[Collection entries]
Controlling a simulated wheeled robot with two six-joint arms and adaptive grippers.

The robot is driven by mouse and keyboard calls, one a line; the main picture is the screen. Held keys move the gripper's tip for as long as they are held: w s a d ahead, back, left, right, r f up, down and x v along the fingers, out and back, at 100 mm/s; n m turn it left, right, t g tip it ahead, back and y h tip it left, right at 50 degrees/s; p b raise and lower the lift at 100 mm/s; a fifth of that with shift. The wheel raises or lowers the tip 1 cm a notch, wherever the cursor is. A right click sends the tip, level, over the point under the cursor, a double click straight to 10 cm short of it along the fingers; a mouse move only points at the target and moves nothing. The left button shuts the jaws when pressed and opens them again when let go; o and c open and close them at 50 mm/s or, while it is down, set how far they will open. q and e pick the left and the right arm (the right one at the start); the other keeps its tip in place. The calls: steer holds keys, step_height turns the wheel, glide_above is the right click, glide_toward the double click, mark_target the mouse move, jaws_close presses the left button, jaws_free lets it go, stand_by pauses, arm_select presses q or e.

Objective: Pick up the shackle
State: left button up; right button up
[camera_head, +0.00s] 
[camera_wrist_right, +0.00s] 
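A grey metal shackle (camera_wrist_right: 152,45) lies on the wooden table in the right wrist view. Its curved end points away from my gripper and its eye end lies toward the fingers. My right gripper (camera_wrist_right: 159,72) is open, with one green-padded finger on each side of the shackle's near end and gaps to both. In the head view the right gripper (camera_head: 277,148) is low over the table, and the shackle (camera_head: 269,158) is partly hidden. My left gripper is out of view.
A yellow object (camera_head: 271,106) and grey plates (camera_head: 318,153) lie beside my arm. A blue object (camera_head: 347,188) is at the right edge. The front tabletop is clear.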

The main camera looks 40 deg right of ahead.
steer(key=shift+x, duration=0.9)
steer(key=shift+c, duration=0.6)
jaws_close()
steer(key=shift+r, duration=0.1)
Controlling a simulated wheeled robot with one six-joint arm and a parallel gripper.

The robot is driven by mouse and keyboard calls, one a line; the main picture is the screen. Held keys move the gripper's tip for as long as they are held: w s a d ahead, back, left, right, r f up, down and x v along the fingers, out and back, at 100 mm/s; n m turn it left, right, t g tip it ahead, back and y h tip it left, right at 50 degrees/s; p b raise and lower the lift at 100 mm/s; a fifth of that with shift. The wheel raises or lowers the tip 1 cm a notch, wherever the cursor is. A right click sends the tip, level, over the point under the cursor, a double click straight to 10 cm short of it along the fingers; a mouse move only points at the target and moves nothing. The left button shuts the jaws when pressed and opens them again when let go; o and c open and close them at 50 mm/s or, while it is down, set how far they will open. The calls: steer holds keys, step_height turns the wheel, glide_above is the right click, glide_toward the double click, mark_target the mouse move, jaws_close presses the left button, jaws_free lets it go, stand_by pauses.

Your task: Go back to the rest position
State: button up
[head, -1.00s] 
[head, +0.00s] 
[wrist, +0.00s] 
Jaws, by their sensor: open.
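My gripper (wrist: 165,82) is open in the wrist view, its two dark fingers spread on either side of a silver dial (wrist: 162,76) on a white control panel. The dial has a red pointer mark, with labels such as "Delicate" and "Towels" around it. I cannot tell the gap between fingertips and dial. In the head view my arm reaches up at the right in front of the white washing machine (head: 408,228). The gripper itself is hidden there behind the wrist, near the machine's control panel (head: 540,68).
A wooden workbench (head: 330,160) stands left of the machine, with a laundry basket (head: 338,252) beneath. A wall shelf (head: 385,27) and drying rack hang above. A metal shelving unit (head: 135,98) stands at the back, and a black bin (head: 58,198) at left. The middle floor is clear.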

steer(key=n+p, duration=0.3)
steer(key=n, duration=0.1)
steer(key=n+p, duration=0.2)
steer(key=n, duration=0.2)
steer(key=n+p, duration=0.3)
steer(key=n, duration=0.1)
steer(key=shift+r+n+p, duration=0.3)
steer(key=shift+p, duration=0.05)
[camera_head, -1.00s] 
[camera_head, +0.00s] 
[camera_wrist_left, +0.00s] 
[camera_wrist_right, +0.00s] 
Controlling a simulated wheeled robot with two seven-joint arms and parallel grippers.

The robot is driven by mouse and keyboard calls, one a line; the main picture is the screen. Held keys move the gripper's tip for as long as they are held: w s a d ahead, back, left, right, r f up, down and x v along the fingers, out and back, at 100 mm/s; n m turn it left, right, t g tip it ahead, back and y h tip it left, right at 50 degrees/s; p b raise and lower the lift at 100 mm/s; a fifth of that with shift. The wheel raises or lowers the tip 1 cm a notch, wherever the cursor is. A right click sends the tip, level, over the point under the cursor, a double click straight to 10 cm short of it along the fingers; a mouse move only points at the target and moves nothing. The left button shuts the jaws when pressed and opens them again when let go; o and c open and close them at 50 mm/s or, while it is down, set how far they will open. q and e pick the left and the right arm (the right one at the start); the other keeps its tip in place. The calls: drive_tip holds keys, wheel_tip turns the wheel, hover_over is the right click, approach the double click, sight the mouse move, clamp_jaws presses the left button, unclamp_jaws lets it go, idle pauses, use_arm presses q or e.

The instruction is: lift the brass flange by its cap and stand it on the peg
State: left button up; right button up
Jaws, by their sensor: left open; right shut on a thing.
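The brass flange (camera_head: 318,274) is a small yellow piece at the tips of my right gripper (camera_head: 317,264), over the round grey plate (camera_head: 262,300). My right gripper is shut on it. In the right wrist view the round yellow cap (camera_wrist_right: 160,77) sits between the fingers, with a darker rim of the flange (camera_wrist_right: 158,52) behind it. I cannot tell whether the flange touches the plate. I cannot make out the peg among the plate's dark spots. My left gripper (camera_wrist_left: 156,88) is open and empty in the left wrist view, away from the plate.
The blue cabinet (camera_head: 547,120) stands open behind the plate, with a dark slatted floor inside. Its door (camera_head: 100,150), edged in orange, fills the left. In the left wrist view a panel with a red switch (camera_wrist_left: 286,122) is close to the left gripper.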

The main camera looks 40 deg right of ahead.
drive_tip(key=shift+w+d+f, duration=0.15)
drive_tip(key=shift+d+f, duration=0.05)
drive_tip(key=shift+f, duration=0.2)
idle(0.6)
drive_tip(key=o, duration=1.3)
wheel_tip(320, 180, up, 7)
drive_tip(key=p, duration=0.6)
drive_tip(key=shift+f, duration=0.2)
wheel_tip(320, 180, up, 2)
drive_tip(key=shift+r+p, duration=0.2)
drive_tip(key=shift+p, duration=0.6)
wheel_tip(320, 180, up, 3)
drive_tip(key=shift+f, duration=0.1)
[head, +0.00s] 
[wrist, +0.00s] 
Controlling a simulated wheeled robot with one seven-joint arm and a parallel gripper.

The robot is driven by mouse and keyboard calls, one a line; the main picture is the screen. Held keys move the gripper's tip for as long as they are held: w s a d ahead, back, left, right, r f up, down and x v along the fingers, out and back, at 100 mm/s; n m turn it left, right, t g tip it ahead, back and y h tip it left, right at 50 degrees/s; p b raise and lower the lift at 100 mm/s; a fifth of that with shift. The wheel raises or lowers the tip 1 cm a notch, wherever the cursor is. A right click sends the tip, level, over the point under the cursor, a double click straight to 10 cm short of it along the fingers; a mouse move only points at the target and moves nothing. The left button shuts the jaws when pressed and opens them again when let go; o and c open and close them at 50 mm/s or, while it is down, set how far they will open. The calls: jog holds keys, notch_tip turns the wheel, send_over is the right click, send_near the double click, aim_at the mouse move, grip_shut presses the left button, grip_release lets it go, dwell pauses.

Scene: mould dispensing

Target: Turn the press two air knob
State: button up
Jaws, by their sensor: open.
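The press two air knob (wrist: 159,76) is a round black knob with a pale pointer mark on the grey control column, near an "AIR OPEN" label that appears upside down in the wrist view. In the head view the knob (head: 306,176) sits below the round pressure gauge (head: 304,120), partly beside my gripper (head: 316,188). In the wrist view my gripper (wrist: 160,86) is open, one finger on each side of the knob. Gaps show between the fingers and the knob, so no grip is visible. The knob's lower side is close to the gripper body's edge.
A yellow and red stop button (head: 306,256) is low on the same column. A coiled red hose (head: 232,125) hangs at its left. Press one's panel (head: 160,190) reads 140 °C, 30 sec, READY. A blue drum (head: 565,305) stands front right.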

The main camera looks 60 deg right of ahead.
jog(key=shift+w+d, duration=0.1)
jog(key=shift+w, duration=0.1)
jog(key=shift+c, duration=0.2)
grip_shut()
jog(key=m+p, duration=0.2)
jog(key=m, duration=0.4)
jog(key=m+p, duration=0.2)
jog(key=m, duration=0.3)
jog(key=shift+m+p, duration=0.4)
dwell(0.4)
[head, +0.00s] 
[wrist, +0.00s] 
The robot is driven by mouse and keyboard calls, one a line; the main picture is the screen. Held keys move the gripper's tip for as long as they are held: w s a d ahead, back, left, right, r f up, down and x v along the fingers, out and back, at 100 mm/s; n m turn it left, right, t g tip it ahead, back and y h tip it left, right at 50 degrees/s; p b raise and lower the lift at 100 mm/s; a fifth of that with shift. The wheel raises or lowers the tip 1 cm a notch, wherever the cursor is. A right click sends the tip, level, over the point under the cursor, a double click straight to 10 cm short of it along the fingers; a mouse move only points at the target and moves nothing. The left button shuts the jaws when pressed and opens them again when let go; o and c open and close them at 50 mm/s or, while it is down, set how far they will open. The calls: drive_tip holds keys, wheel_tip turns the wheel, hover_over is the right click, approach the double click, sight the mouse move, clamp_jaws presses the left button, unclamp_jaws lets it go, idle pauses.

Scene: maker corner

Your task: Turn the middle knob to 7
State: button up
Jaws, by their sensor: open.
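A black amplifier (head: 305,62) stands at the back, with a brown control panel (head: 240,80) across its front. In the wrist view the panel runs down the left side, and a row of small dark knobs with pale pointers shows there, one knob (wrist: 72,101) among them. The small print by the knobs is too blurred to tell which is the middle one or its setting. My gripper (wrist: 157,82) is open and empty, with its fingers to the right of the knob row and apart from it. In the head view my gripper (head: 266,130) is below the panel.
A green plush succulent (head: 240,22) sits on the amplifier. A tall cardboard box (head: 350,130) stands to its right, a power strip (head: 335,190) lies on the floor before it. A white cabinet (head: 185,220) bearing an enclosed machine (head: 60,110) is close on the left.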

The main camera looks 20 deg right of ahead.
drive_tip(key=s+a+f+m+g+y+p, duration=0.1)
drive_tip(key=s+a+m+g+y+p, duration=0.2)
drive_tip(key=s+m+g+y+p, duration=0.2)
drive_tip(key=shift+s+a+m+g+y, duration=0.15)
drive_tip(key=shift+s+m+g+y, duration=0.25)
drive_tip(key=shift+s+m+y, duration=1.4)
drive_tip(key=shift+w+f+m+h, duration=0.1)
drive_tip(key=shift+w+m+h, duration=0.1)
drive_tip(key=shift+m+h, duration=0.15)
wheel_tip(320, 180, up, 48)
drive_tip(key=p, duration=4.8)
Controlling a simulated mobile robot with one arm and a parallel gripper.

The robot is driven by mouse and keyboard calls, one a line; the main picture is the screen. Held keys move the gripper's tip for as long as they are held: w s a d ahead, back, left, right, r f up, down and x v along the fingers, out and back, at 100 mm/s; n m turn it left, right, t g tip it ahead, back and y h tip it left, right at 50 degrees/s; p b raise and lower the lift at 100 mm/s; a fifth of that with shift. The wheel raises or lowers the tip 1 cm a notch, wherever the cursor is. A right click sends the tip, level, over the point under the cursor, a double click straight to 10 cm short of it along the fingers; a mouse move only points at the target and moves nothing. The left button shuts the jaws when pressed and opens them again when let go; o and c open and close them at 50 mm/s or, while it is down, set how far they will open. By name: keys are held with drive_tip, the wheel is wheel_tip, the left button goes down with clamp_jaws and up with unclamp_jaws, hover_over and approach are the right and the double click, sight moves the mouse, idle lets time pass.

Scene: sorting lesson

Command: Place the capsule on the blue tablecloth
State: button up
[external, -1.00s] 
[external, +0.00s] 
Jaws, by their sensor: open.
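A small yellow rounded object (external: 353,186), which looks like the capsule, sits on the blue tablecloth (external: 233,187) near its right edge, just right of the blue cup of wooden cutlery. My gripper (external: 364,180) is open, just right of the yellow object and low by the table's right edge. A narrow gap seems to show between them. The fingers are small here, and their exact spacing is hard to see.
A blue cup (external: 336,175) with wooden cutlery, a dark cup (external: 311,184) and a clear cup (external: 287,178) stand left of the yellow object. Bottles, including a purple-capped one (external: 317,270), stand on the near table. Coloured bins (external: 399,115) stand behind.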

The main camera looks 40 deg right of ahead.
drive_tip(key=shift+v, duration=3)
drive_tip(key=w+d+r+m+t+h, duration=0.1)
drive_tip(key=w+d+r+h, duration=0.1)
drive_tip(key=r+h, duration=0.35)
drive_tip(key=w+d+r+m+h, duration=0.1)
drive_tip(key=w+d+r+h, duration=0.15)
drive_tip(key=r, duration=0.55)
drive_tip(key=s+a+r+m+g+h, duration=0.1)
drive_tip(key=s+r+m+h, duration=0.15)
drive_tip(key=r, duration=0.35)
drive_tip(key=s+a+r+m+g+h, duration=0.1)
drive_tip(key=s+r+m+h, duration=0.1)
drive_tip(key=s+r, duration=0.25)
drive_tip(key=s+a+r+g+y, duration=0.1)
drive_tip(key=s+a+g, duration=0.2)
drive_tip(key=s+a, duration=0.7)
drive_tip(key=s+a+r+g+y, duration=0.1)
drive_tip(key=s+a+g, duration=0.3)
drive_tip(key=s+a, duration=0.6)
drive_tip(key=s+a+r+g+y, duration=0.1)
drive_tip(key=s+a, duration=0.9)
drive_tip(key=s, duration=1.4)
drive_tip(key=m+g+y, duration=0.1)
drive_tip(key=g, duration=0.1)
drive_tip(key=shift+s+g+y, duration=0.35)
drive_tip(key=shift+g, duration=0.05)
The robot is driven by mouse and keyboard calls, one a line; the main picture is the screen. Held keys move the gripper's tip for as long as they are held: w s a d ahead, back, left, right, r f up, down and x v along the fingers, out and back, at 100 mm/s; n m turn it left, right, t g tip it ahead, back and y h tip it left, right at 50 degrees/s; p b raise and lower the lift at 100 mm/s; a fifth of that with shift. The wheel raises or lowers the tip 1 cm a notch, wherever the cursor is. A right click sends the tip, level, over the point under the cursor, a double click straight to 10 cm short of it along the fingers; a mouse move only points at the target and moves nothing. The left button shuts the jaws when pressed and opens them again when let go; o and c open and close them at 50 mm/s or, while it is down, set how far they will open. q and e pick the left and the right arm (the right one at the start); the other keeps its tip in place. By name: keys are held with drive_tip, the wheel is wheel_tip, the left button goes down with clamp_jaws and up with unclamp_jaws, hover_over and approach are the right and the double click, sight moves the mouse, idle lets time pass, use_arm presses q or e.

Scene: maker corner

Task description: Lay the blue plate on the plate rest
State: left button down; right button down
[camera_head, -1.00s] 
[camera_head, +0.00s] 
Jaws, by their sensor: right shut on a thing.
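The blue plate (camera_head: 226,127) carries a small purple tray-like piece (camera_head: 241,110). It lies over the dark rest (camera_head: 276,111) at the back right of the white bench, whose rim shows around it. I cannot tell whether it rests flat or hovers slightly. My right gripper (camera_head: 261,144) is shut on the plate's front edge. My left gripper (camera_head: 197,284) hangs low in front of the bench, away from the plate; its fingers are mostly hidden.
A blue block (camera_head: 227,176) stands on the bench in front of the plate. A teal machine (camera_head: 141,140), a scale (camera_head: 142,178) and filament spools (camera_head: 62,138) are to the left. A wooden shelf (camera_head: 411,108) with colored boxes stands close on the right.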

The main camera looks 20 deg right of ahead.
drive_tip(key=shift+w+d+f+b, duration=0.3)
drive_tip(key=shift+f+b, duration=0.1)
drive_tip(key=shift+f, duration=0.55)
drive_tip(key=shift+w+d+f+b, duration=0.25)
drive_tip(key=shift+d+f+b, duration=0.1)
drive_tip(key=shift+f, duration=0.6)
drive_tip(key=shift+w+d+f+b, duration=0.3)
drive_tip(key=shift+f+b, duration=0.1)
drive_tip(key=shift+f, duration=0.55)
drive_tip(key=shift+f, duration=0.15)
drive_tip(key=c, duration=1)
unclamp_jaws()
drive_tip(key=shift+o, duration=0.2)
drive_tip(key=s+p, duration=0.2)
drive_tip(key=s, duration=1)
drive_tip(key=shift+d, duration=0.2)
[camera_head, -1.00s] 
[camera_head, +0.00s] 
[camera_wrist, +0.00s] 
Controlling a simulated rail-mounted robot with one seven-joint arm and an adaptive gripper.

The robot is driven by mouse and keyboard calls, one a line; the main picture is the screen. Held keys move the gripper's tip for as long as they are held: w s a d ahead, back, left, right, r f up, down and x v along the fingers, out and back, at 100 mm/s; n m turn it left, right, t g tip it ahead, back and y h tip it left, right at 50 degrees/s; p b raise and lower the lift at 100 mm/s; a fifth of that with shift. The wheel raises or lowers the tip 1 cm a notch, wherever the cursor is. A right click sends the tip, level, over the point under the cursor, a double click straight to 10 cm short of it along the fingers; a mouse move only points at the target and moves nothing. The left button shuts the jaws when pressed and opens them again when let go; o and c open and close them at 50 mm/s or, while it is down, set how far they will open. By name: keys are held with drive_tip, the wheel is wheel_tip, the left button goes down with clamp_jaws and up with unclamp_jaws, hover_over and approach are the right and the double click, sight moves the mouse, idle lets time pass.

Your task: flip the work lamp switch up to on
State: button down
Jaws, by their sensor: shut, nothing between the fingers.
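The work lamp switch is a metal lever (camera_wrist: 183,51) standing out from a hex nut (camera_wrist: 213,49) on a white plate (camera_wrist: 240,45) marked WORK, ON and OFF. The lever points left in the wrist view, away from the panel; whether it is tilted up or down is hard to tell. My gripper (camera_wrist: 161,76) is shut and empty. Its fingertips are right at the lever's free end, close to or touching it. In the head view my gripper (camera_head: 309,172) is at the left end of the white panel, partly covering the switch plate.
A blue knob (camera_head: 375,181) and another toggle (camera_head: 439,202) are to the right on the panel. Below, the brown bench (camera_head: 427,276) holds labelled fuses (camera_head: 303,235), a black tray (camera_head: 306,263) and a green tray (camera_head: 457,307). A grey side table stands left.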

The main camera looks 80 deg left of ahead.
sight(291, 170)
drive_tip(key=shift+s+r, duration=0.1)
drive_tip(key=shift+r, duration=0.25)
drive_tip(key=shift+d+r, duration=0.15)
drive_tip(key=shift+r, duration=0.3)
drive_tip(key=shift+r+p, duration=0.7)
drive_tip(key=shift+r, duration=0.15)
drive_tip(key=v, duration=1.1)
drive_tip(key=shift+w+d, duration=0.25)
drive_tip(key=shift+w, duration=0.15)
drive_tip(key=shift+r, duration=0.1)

STATED GOAL
Lines containing the string "grippers" are to be selected and copied.

WRITTEN ANSWER
Controlling a simulated wheeled robot with two six-joint arms and adaptive grippers.
Controlling a simulated wheeled robot with two seven-joint arms and parallel grippers.

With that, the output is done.